I learned about these by repeatedly watching the animated sequences of David Macaulay's Pyramid over and over again as a kid. I don't know who designed the Great Pyramid, but I'm pretty sure he sounded a lot like BRIAN BLESSED.
posted by RonButNotStupid at 7:23 PM on April 22, 2016 [8 favorites]


Is that John Hurt in that "Pyramid" clip? That's gotta be John Hurt...
posted by Vic Morrow's Personal Vietnam at 7:44 PM on April 22, 2016


They had lots of beer.
posted by clavdivs at 7:48 PM on April 22, 2016 [2 favorites]


Sneferu: situation normal, everything fucked entirely right up.
posted by Segundus at 8:36 PM on April 22, 2016 [55 favorites]


I also didn't realize they were so closely connected. I'l bring it up next time I need to make conversation with a particular person I my life who thinks that the pyramids couldn't have been built without the help of aliens.
posted by bonobothegreat at 8:43 PM on April 22, 2016


Nobody knows how they built it or why.

...But their legacy remains
Hewn into the living rock, of Stone'enge
posted by Halloween Jack at 8:48 PM on April 22, 2016 [19 favorites]


Oddly enough, I do.
posted by Sphinx at 9:31 PM on April 22, 2016 [17 favorites]


But it's a riddle, right?
posted by orrnyereg at 11:19 PM on April 22, 2016 [3 favorites]


Sneferu: situation normal, everything fucked entirely right up.

In middle school English we had a "weird word day" where all of us brought in obscure and silly sounding words to share. To this day, I still try to imagine the huge sigh of relief my teacher must have experienced after I wrote "snafu" on the blackboard and turned around to recite the definition "situation normal all fowled up".
posted by RonButNotStupid at 3:35 AM on April 23, 2016 [3 favorites]

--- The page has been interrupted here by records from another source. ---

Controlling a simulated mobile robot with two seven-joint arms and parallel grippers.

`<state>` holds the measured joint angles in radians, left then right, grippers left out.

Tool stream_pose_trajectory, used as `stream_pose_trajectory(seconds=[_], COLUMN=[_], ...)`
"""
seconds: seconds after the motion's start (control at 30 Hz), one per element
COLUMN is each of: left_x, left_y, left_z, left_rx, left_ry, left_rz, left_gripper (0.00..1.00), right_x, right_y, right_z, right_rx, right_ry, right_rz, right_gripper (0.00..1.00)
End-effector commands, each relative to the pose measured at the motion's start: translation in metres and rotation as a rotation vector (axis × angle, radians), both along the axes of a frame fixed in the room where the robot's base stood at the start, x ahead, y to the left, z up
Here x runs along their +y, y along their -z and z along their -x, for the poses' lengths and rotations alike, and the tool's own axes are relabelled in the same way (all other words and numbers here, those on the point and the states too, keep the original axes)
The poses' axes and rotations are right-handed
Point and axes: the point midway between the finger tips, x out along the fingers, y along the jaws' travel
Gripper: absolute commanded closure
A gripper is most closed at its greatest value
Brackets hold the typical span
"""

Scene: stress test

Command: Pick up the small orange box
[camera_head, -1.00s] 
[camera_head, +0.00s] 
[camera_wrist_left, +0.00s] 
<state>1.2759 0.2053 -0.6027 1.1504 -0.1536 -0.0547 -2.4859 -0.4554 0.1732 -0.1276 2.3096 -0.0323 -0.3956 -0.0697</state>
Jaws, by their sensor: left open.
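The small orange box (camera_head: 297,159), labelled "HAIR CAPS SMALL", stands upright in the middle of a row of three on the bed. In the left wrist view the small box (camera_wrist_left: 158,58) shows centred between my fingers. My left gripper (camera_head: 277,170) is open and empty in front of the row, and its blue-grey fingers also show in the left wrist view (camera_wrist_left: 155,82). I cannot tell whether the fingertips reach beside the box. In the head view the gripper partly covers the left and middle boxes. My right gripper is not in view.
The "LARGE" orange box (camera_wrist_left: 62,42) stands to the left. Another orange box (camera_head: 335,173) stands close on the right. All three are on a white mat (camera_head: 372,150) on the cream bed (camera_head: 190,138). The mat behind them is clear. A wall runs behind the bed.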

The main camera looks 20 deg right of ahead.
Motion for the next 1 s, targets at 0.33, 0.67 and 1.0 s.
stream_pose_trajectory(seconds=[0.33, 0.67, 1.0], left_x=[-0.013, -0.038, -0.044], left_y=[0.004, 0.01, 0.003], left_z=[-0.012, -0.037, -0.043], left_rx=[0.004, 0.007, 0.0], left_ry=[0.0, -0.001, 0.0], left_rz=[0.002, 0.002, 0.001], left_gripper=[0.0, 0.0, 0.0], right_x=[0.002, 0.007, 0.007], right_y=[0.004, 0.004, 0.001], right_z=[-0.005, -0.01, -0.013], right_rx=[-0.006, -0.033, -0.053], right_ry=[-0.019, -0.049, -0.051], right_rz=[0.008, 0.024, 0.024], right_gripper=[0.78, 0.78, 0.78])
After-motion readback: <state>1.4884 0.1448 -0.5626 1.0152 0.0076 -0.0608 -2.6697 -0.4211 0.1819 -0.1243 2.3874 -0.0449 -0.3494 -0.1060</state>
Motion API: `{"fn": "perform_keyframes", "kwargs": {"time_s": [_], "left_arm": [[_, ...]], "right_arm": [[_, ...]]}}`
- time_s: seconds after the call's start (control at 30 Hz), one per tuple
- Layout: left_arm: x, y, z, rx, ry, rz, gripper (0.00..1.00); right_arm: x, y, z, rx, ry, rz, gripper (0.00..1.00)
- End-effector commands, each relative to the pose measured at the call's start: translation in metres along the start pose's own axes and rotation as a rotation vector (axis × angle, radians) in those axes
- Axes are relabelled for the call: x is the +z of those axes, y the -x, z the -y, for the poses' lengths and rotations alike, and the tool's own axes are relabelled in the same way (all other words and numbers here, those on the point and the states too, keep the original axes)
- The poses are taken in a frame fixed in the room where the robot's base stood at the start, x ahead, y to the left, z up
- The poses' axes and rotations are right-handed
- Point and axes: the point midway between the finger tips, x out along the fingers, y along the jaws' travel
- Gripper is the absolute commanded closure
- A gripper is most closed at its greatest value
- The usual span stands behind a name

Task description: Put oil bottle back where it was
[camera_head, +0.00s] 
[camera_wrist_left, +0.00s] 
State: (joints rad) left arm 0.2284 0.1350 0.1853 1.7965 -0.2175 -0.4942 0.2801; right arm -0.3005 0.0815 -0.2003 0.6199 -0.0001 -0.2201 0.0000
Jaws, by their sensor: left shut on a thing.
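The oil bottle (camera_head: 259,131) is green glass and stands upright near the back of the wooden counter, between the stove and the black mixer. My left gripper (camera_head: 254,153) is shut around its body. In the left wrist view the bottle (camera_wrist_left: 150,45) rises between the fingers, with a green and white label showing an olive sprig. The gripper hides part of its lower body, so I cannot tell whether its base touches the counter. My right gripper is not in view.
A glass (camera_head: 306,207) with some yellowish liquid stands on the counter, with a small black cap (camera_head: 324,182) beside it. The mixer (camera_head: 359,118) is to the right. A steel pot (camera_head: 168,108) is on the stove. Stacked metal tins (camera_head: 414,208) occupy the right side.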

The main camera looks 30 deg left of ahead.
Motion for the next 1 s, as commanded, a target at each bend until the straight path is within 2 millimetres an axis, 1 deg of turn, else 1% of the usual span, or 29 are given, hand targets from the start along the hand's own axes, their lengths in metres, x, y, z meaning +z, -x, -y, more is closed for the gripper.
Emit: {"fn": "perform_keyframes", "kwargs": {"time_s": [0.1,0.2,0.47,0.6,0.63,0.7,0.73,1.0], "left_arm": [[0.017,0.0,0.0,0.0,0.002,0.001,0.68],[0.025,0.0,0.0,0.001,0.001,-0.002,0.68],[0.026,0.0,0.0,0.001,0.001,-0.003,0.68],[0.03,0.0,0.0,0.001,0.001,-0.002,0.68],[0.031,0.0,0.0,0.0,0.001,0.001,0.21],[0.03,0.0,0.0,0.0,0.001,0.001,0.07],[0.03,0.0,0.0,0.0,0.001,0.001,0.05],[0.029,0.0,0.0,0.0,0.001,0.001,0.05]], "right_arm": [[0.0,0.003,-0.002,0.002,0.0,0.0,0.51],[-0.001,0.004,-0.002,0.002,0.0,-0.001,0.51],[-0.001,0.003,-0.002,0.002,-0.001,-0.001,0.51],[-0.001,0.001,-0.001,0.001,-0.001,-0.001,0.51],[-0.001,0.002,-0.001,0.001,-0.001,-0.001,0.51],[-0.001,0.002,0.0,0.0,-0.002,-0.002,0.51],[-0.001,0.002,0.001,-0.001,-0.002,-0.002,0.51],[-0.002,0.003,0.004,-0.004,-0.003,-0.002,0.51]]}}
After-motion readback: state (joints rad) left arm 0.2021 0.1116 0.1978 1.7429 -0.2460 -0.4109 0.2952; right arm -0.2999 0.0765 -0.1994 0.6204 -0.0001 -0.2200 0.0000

I thought it might have been James Burke who said that, but not so. He does have a great bit on Egypt, though, about 30 minutes into the first episode of his first Connections series. He points out some hieroglyphs you don't usually see, like an attempt to domesticate a hyena, a guy weeding a garden, and some metalworkers.
posted by clawsoon at 7:24 AM on April 23, 2016 [1 favorite]


I don't think pyramids can be blamed for causing the collapse of Egyptian civilisation; if I'm right, they only built them during the Old Kingdom, so they had a good two thousand years or so after they stopped - the whole of the Middle and New Kingdoms.
posted by Segundus at 8:14 AM on April 23, 2016 [4 favorites]


I think it was referring to the collapse of the Old Kingdom, but it has been a long time and I don't honestly remember.
posted by clawsoon at 9:13 AM on April 23, 2016


Fair enough, it really has been a long time.
posted by iotic at 9:22 AM on April 23, 2016 [2 favorites]


Fair enough, it really has been a long time.

Heh.

And, anyway, it's one of those sweeping statements about history which are more clever than true.

(Although... this page argues that what arose from the ashes of the Old Kingdom was a change in the Egyptian ideal of kingship from god and commander to "notions of justice, mercy, and social services" in which "the king stressed the social obligations of the king... to remember that god created godly rulers to fortify the backbones of the weak and counteract the blows of fate." If those ideals were absent in the Old Kingdom, the "collapse" statement sounds more true; a system which was great at establishing dominance and building amazing pyramids when times were good utterly failed at preserving its legitimacy when times turned bad. It knew how to extract labour for pyramid building, whether it was paid or forced, but that perfect pyramid-building social machine couldn't adjust when Sirius no longer predicted the floods.)
posted by clawsoon at 9:50 AM on April 23, 2016


"Bless you."

"I was talking about the Pharaoh, but thanks anyway."
posted by mule98J at 10:33 AM on April 23, 2016


King of Swamp Castle: When I first came here, this was all swamp. Everyone said I was daft to build a castle on a swamp, but I built it all the same, just to show them. It sank into the swamp. So I built a second one. And that one sank into the swamp. So I built a third. That burned down, fell over, and then sank into the swamp. But the fourth one stayed up! And that’s what you’re going to get, Son, the strongest castle in all of England.

posted by Enemy of Joy at 11:48 AM on April 23, 2016 [9 favorites]


The Bent Pyramid has always been my favorite. Maybe cause if I were going to try to make a pyramid, it'd probably end up something like that.
posted by threeturtles at 11:00 PM on April 23, 2016 [1 favorite]


Came hoping for literal pyramids of shit. This is cool too tho.
posted by aspersioncast at 8:24 AM on April 24, 2016


Ha, I learned about the bent pyramids (along with basically everything else I know about ancient Eygpt) from playing Pharaoh endlessly. Who says video games are a waste of time?
posted by randomnity at 8:35 AM on April 24, 2016


I learned almost everything I know about Akhenaten from The Secret World.

(Rather, from furiously looking up Akhenaten stuff in Wikipedia while doing the second Egypt zone.)